Ils pilonnent en se montrant certains de la confirmation des parlements nationaux, tous acquis au libéralisme économique, à la libre circulation des marchandises et des capitaux, beaucoup plus sélectivement que celle des hommes…

Illustration de la « démocratie » : le parlement européen n’a jamais été informé de l’existence d’un tel accord avec le Japon. Patrick Le Hyaric député européen PCF-Front de gauche est intervenu à la tribune du parlement européen pour dénoncer cet état de fait.

« Nous ne connaissons même pas le mandat de négociation alors que la Commission européenne fait le forcing pour que ce projet soit annoncé demain, juste avant le sommet du G20 de Hambourg. A-t-on informé notamment les travailleurs européens de l’automobile des possibles conséquences d’un tel accord sur leur industrie et sur l’emploi ? Évidemment non. Ce projet comporte, comme ses récents prédécesseurs, un tribunal pour investisseurs, qui permet à ceux-ci d’attaquer une loi ou une mesure décidée souverainement si elle porte atteinte à leurs profits présents et futurs. L’année dernière, c’était l’un des éléments déclencheurs de la résistance de la Wallonie contre le traité de libre-échange avec le Canada, qui a fait plier la Commission »…

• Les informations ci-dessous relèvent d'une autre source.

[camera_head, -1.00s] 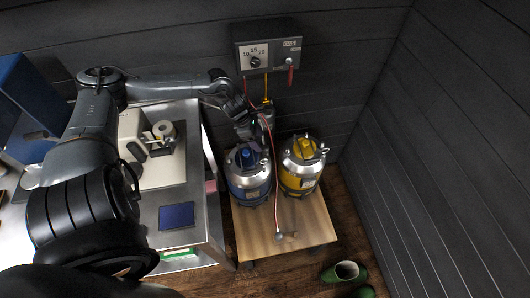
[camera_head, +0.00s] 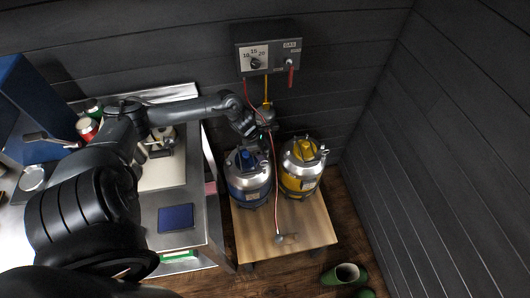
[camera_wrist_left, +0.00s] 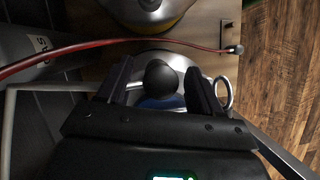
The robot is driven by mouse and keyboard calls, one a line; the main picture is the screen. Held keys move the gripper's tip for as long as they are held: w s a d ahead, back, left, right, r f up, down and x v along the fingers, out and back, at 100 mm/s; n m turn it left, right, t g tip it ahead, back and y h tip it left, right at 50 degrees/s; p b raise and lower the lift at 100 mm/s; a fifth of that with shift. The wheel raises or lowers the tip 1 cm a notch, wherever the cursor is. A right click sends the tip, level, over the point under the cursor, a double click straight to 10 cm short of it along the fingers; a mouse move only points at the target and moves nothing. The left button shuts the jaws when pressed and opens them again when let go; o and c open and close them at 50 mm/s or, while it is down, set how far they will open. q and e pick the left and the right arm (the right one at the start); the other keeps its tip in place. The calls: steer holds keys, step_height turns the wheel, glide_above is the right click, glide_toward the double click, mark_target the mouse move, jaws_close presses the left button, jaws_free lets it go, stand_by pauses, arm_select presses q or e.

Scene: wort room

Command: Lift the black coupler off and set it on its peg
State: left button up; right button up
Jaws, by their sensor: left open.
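A blue-banded steel keg (camera_head: 249,188) stands on the wooden platform, its top partly under my left arm. In the left wrist view, a black rounded knob (camera_wrist_left: 161,78), which looks like the black coupler, sits above the blue keg top (camera_wrist_left: 160,102). My left gripper (camera_head: 256,139) is above this keg. In the wrist view, its open fingers (camera_wrist_left: 160,88) lie on either side of the knob; I cannot tell whether they touch it. I cannot make out the peg clearly. My right gripper is not in view.
A yellow-banded keg (camera_head: 300,178) stands close on the right. A red hose (camera_head: 273,180) runs from the gas panel (camera_head: 284,50) past the kegs to the wooden platform (camera_head: 305,230). A steel bench (camera_head: 205,205) is at left. Green boots (camera_head: 346,273) stand on the floor.

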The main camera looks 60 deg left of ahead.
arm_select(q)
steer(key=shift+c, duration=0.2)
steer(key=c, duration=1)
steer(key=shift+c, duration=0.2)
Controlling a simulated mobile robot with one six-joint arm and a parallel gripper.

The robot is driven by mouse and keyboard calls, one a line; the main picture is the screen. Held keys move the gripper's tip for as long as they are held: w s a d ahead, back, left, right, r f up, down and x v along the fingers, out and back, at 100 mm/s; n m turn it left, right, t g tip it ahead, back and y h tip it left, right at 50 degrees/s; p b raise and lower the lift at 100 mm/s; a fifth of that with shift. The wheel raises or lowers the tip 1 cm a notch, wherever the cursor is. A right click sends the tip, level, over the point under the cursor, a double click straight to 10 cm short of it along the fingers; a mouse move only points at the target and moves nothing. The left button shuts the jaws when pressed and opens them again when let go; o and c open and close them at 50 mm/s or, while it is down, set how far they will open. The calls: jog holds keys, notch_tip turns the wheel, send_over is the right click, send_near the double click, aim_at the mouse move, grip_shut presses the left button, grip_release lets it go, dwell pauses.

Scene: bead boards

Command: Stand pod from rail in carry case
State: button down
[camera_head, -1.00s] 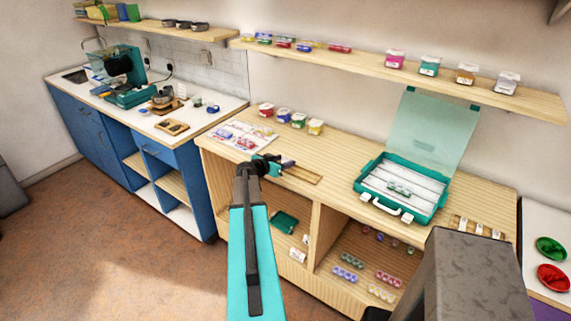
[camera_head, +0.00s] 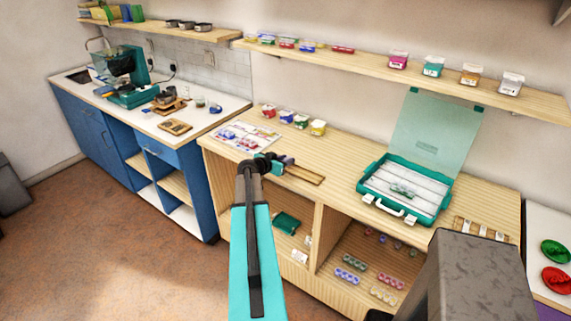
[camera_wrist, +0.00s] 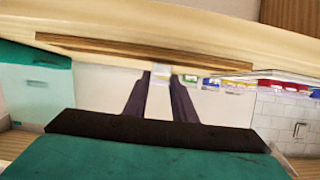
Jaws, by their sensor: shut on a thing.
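My gripper (camera_head: 288,161) is above the bench near the wooden rail (camera_head: 304,175). In the wrist view, its dark fingers (camera_wrist: 161,82) are shut on a small pale, translucent pod (camera_wrist: 161,71). The pod is too small to make out in the head view. The rail also shows in the wrist view (camera_wrist: 140,52), beyond the fingertips. The teal carry case (camera_head: 364,187) stands open on the bench, right of my gripper, its clear lid (camera_head: 437,130) raised. White rows line its inside, and a group of green pods (camera_head: 403,191) stands in the middle.
Several jars (camera_head: 286,116) and a patterned sheet (camera_head: 240,136) lie left of the rail. A rack with small slots (camera_head: 480,229) is right of the case. Lower shelves hold more pods (camera_head: 347,275). The bench between rail and case is clear.

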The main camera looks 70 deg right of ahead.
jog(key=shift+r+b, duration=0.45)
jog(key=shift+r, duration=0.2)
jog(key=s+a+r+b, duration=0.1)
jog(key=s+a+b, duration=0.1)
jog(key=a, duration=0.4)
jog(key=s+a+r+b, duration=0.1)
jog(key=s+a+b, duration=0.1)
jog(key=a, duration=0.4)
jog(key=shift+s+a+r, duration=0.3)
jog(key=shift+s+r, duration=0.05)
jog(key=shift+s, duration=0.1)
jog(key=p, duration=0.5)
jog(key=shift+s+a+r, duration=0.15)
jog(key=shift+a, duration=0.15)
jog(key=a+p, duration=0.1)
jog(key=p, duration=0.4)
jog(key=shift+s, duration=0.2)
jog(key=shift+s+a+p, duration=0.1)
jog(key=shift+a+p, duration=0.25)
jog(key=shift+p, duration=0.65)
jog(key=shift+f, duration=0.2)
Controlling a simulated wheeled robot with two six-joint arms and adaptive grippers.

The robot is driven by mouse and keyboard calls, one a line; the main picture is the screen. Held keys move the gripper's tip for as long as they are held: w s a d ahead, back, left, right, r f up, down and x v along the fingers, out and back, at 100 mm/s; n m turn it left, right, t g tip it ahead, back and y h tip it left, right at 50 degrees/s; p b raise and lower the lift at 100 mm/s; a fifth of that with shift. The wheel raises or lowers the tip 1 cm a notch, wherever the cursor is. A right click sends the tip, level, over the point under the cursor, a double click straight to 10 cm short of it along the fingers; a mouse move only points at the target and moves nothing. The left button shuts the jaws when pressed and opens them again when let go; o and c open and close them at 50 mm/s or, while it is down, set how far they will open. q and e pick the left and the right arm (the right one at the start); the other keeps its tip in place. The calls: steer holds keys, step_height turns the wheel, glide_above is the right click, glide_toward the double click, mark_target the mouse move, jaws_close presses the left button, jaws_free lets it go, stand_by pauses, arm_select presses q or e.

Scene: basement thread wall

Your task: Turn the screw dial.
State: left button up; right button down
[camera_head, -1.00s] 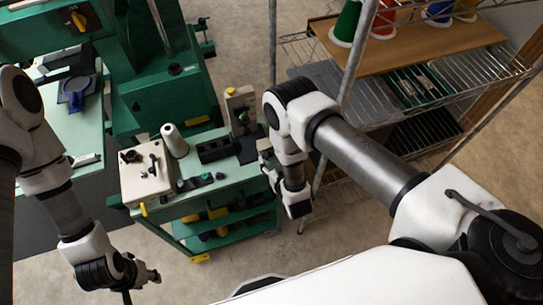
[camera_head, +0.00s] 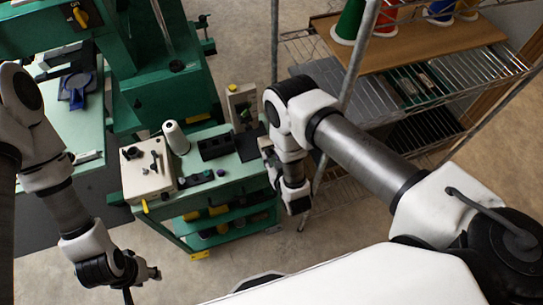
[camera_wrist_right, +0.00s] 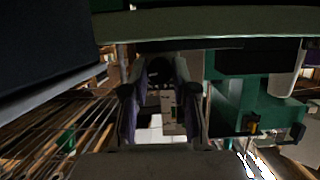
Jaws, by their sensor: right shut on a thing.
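The screw dial cannot be told for sure in the head view; a beige upright device with a yellow top (camera_head: 243,105) stands at the back right of the green cart, beside my right gripper. My right gripper (camera_head: 267,152) is at the cart's right edge, partly hidden by my own arm. In the right wrist view its fingers (camera_wrist_right: 162,100) are shut on a dark round thing (camera_wrist_right: 165,70), probably the dial, with a beige block behind. My left gripper (camera_head: 142,278) hangs low at the left, away from the cart and empty; its jaw opening is unclear.
The green cart (camera_head: 225,182) carries a white box with levers (camera_head: 147,170), a thread cone (camera_head: 175,138), a black block (camera_head: 215,145) and small knobs. A wire shelf (camera_head: 440,90) stands close at the right. A green machine (camera_head: 165,95) rises behind. Floor is open in front.

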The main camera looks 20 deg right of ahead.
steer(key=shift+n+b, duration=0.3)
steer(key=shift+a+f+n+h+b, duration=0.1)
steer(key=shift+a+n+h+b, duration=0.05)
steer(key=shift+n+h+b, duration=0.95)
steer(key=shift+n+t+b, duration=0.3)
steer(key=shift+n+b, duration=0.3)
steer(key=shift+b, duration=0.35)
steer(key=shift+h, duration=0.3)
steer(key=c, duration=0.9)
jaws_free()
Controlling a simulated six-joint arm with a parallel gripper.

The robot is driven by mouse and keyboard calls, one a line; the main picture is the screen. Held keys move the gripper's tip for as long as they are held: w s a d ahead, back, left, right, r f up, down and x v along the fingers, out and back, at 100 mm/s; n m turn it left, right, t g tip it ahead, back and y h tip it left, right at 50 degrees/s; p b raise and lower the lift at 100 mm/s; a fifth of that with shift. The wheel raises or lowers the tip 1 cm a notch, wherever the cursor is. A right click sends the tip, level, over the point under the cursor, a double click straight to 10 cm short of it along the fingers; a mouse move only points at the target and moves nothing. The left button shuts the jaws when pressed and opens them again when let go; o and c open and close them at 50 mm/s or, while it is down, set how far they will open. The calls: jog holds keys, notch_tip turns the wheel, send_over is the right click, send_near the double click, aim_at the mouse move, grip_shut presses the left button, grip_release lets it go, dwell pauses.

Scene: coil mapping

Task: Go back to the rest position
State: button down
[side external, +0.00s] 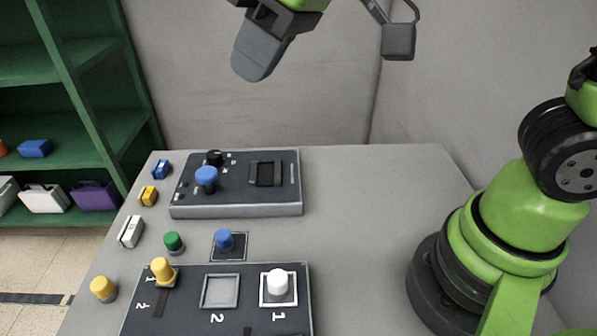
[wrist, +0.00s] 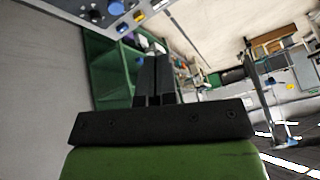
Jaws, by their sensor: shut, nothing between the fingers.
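My gripper (side external: 258,62) hangs high above the back of the grey table (side external: 365,235) in the side external view, well clear of everything on it. Its fingers are shut with nothing between them. In the wrist view the closed fingers (wrist: 154,82) stick out past the dark gripper body, pointing toward the green shelf and the room beyond.
A dark panel (side external: 236,210) with a blue knob sits at the table's back left. A second panel (side external: 250,277) in front bears a yellow knob and white knob. Blue, green and yellow knobs stand nearby. Green shelves (side external: 62,62) stand left; walls are behind.

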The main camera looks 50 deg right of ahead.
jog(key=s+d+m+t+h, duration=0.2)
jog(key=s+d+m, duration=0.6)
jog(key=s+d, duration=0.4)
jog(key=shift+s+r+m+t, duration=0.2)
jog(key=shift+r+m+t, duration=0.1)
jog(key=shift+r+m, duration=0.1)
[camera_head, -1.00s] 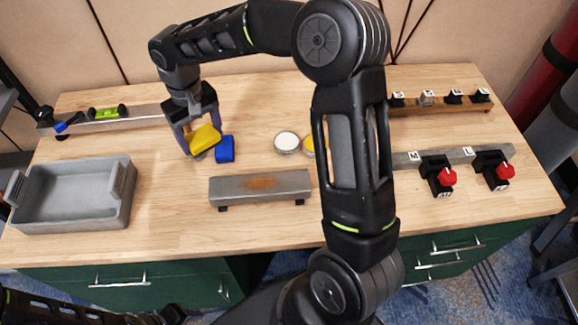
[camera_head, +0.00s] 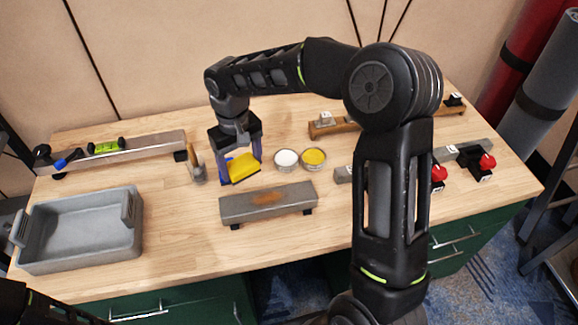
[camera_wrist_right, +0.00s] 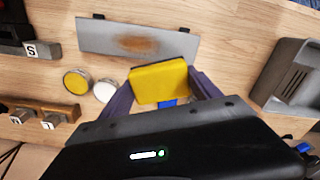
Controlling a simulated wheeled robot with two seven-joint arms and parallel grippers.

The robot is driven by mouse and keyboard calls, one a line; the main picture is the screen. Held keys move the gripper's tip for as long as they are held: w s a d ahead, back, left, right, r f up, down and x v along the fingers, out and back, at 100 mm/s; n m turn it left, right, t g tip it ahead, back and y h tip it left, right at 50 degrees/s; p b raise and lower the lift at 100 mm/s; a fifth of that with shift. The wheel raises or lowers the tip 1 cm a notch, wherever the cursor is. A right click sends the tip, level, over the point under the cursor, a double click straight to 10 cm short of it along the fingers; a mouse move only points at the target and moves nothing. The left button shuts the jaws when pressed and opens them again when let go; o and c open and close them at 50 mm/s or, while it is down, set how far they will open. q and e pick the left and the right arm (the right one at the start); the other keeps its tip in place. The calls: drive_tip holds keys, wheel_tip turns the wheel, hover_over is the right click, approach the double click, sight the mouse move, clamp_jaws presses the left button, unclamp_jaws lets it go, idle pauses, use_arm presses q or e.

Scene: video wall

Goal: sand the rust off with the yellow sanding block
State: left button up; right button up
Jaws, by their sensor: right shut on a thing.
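The yellow sanding block (camera_head: 243,168) is between the fingers of my right gripper (camera_head: 241,165), which is shut on it; the block looks slightly above the table. It also shows in the right wrist view (camera_wrist_right: 159,83), held between both fingers. The rust patch (camera_head: 267,198) is an orange-brown stain on the top of a grey metal bar (camera_head: 297,197) on short dark feet, just in front of the gripper. In the right wrist view the rust (camera_wrist_right: 135,44) lies beyond the block, apart from it. My left gripper is not in view.
White (camera_head: 286,158) and yellow (camera_head: 313,157) round tins stand right of the gripper. A cup with a brush (camera_head: 198,172) stands left of it. A grey tray (camera_head: 80,228) is at the left, a rail with a green level (camera_head: 106,147) behind it. Red-knobbed clamps (camera_head: 487,161) are at the right.

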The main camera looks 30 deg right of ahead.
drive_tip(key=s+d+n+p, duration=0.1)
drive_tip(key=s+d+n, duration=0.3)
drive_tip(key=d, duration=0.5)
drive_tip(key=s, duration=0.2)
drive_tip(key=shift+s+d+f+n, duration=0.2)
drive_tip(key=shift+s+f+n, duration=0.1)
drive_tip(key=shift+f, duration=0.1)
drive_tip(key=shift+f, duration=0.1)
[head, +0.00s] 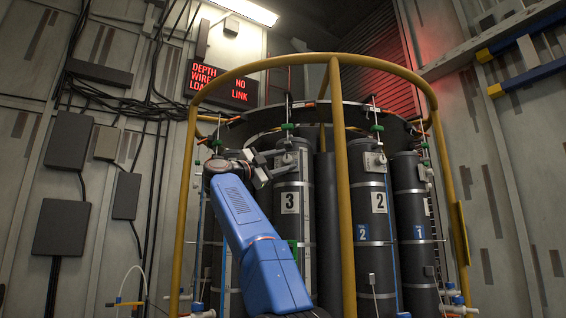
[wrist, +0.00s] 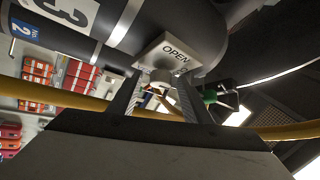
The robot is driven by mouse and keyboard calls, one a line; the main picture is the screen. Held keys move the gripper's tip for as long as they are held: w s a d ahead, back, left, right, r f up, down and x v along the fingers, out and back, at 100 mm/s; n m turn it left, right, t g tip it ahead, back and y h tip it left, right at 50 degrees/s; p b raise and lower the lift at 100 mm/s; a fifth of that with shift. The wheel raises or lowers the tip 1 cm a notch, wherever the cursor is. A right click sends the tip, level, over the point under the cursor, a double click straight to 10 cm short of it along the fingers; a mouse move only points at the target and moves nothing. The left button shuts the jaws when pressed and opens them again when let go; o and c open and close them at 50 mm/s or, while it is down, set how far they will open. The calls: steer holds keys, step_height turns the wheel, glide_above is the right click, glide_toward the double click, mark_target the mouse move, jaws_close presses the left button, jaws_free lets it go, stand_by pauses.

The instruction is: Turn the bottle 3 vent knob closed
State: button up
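Bottle 3 (head: 306,225) is a dark upright cylinder with a white "3" label, left of centre in the head view. Its grey vent block (wrist: 178,45) reads "OPEN" in the wrist view, where the bottle's dark body (wrist: 205,18) shows behind. The small pale vent knob (wrist: 160,76) sits just under that block, ahead of my gripper (wrist: 158,88). My gripper's fingers stand apart on either side of the knob; whether they touch it is hard to see. In the head view my gripper (head: 268,170) is at the top of bottle 3, partly hiding the vent.
A yellow guard frame (head: 338,150) with a front post stands right of my arm. Bottle 2 (head: 374,200) and bottle 1 (head: 408,190) stand to the right. A green valve fitting (wrist: 209,97) is close to the right finger.

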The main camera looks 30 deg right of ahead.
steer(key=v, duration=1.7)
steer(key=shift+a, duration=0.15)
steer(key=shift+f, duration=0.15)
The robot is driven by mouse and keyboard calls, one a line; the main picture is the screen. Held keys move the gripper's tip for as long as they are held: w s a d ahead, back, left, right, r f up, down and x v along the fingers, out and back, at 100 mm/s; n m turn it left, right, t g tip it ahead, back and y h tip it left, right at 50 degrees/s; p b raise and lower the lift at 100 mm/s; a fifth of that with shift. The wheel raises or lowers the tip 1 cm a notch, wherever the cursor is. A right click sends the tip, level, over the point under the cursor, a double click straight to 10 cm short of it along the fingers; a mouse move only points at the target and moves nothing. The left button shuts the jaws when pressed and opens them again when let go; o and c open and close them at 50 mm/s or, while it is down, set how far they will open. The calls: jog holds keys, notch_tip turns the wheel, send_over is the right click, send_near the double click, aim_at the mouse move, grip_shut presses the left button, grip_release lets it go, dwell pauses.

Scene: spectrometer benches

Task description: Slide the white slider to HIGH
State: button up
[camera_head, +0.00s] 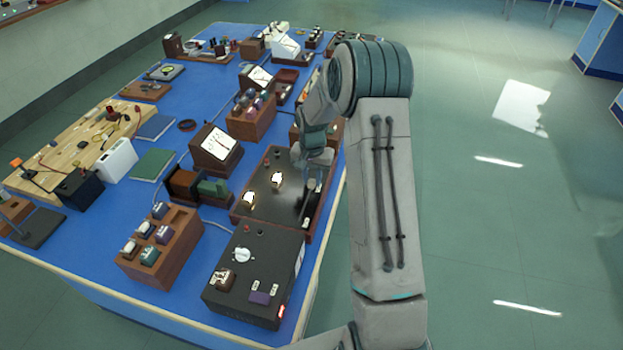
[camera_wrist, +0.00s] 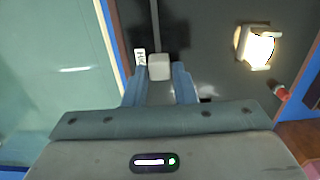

Combien de temps faudra-t-il pour sortir de ces « messes entre-soi » au cours desquelles les élites politiques libérales se révèlent plus soucieuses de préserver leurs privilèges et leurs pouvoirs que de prendre en compte les réalités sociales et environnementales, l’intérêt général qui n’est pas le même que celui des maîtres de l’économie et de la finance dont ils font partie ou qu’ils servent sans doute par conviction mais pas par désintéressement.

Ceux qui possèdent et accumulent les richesses -le système capitaliste qu’ils nous imposent- aggravent toutes les inégalités et meurtrissent la planète. Combien de temps encore serons-nous dirigés par les fondés de pouvoirs des milieux financiers et des affaires ?

Il nous reste le nombre et la conscience que l’on ne va pas regarder balayer nos conquêtes sociales, ni renoncer à changer de cap et de rythme pour passer à la transition écologique, sans résister.

Faisons-nous entendre, collectivement.